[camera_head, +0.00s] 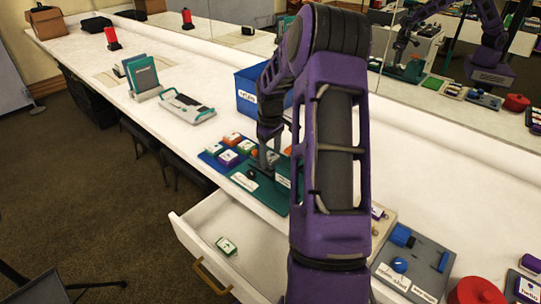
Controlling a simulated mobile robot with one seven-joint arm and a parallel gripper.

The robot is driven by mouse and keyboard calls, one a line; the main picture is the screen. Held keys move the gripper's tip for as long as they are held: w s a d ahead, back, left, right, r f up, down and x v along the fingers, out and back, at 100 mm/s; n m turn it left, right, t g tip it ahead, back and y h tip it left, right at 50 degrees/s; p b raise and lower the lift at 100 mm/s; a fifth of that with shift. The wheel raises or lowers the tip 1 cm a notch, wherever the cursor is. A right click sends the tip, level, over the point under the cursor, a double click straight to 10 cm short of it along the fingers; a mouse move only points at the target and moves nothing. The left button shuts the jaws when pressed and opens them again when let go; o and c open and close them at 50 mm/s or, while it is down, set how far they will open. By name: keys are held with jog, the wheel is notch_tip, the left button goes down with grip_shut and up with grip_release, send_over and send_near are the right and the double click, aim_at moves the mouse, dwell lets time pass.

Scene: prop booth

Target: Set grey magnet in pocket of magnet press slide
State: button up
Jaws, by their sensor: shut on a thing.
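My gripper (267,172) is small in the head view, low over a teal board (272,198) near the front edge of the counter. This board looks like the magnet press; it has a white label (244,181) and a dark round knob (252,174). My gripper is shut on a small thing between its fingers. The thing is too small and too covered to make out, and I see no grey magnet lying elsewhere. The slide's pocket cannot be made out under the gripper. My purple arm hides the right part of the board.
A blue tray (209,158) of colored blocks adjoins the board on the left. A blue bin (244,88) stands behind. An open drawer (205,219) below holds a green-and-white piece (226,246). A grey board (428,262) and a red round object (477,291) are at right.

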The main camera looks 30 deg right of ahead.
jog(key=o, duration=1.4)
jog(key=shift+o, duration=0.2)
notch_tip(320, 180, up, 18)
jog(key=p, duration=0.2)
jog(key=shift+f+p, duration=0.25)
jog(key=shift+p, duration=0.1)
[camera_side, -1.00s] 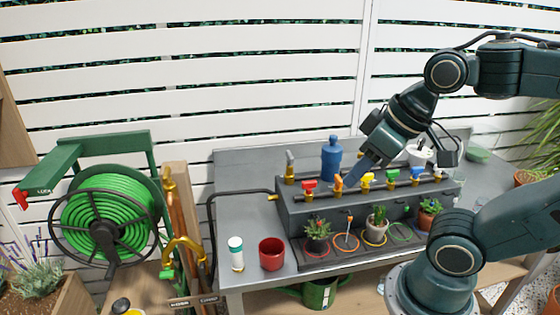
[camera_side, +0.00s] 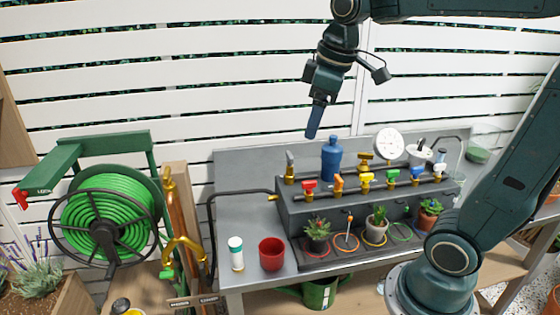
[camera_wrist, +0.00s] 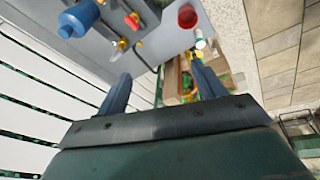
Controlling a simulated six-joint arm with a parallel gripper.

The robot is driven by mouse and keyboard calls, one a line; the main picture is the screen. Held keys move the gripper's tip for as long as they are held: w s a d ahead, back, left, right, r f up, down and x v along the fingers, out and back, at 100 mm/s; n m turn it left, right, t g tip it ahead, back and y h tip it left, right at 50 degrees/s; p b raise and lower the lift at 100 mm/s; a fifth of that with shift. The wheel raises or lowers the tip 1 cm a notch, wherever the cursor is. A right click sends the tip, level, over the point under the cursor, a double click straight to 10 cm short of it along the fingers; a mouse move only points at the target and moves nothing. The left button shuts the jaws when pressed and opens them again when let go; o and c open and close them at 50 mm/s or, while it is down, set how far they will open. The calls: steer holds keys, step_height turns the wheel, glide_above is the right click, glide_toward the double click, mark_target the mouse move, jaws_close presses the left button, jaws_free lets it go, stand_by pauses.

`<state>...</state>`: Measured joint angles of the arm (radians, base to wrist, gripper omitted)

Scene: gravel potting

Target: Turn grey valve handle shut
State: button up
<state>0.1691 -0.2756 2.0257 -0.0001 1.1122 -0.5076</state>
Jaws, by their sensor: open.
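The grey valve handle (camera_side: 290,159) is on a brass valve (camera_side: 290,179) at the left end of the dark manifold box (camera_side: 300,218). It points up from the valve in the side view. In the wrist view the grey handle (camera_wrist: 115,55) shows beside its brass body, near the upper middle. My gripper (camera_side: 312,136) is open and empty, fingers pointing down, in the air above and slightly right of the handle. It does not touch anything. In the wrist view the two fingers (camera_wrist: 160,88) are wide apart.
Red (camera_side: 309,185), orange (camera_side: 338,182), yellow (camera_side: 367,178) and blue handles line the manifold. A blue bottle (camera_side: 331,160) stands behind. A red pot (camera_side: 271,253) and white shaker (camera_side: 236,253) stand at front left. A round white head (camera_side: 389,143) rises behind, right.

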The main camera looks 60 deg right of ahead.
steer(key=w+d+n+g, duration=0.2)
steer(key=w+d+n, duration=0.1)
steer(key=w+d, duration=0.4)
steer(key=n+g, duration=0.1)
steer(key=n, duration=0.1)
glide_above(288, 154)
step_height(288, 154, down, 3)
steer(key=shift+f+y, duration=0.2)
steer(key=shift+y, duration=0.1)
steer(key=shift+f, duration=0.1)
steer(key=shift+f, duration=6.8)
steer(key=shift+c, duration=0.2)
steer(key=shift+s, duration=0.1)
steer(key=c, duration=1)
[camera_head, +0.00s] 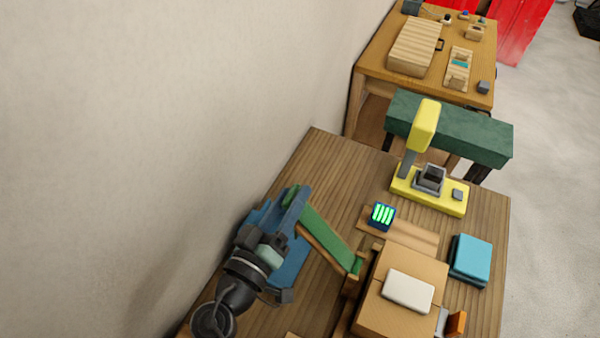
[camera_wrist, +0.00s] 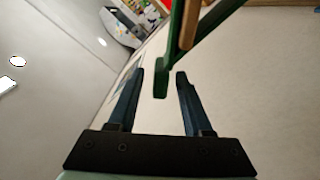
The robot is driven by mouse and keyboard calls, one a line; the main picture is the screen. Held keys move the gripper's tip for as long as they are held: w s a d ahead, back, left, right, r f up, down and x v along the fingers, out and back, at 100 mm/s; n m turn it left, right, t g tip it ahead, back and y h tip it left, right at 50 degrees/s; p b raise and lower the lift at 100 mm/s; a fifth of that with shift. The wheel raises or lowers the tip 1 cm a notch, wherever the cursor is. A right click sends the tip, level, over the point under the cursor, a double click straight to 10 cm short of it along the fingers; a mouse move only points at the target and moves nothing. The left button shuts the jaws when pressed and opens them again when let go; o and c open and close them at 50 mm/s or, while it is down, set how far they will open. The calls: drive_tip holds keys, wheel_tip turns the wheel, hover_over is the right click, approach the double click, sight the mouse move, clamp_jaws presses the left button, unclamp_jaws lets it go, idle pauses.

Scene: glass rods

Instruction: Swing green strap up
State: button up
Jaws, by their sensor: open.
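The green strap (camera_head: 323,238) is a flat band with a wooden edge in the head view. It slants from beside my gripper (camera_head: 279,207) down to the right, ending by the cardboard-coloured box (camera_head: 372,306). My gripper has blue fingers and is at the strap's upper left end. In the wrist view, the fingers of my gripper (camera_wrist: 160,74) are apart. The green end of the strap (camera_wrist: 161,82) shows in the gap between them, with a clear space on each side. Whether it lies fully between the fingertips or just beyond them I cannot tell.
A white block (camera_head: 408,291) lies on the box. A blue block with green bars (camera_head: 382,216), a yellow stand (camera_head: 428,190) and a teal block (camera_head: 471,258) are further right on the wooden table (camera_head: 318,158). The wall (camera_head: 150,130) is close on the left.

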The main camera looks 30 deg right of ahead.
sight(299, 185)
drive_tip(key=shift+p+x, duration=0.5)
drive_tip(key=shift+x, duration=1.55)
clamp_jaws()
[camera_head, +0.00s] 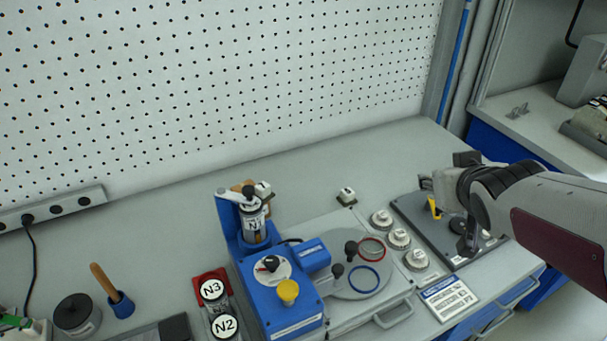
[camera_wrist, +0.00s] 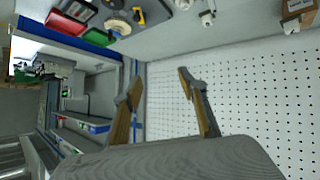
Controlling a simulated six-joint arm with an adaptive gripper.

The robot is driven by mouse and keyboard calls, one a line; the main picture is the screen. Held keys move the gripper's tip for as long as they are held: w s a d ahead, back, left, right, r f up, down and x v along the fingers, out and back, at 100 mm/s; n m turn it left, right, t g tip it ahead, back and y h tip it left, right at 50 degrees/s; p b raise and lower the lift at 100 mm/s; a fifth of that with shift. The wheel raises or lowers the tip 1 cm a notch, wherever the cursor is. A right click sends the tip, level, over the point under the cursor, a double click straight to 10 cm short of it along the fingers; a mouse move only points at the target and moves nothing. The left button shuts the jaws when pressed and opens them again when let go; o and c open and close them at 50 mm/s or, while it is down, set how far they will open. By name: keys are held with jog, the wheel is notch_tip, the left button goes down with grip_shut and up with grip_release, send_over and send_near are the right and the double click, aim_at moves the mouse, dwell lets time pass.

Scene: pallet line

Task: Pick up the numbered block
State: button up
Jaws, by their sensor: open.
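A small white block (camera_head: 346,196) with a dark mark on top stands on the grey bench behind the round plate; the mark is too small to read as a number. A similar white block (camera_head: 263,188) shows beside the blue fixture, partly hidden. My gripper (camera_head: 447,205) is at the right, above the dark tray and well away from both blocks.
A blue fixture (camera_head: 293,316) with a yellow knob stands at front centre, beside cylinders labelled N3 (camera_head: 212,289) and N2 (camera_head: 224,326). Pegboard (camera_head: 200,80) closes the back; bench behind the tray is clear.

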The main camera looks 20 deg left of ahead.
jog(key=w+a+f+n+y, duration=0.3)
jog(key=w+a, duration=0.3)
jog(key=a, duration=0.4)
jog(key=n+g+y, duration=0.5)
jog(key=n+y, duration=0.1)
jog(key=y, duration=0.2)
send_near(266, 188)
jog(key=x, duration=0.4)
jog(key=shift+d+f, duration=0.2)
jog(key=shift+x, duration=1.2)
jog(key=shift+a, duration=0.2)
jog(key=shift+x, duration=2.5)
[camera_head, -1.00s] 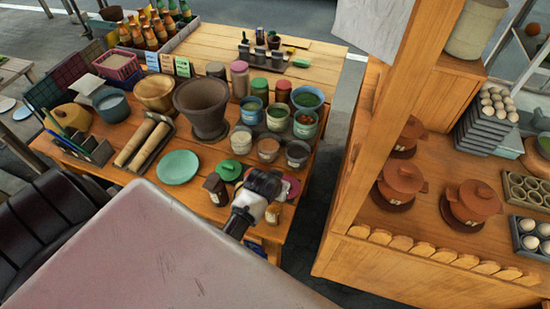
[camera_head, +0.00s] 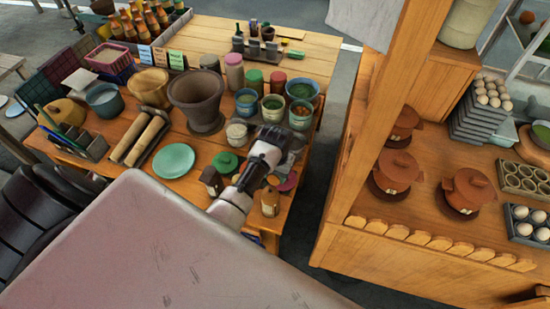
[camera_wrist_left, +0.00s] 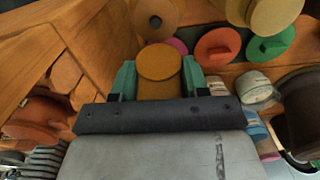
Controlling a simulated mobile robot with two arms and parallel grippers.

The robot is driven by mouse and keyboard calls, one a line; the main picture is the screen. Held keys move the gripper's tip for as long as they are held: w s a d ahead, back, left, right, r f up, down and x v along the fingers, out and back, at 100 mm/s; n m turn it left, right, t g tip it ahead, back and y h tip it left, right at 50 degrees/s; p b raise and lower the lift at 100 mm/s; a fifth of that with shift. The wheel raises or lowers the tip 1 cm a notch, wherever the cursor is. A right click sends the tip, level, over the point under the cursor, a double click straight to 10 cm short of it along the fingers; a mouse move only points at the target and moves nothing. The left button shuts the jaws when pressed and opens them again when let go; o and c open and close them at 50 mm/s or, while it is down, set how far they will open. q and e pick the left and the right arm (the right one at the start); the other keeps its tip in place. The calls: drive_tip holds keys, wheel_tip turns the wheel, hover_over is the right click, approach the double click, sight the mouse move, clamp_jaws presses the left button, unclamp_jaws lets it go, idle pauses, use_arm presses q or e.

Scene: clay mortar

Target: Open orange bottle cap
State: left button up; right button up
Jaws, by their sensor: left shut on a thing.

● ● ●

Work to complete >>
For the material, find the number of lines holding the word "joint" and give that figure and nothing more.

Full solution >>
4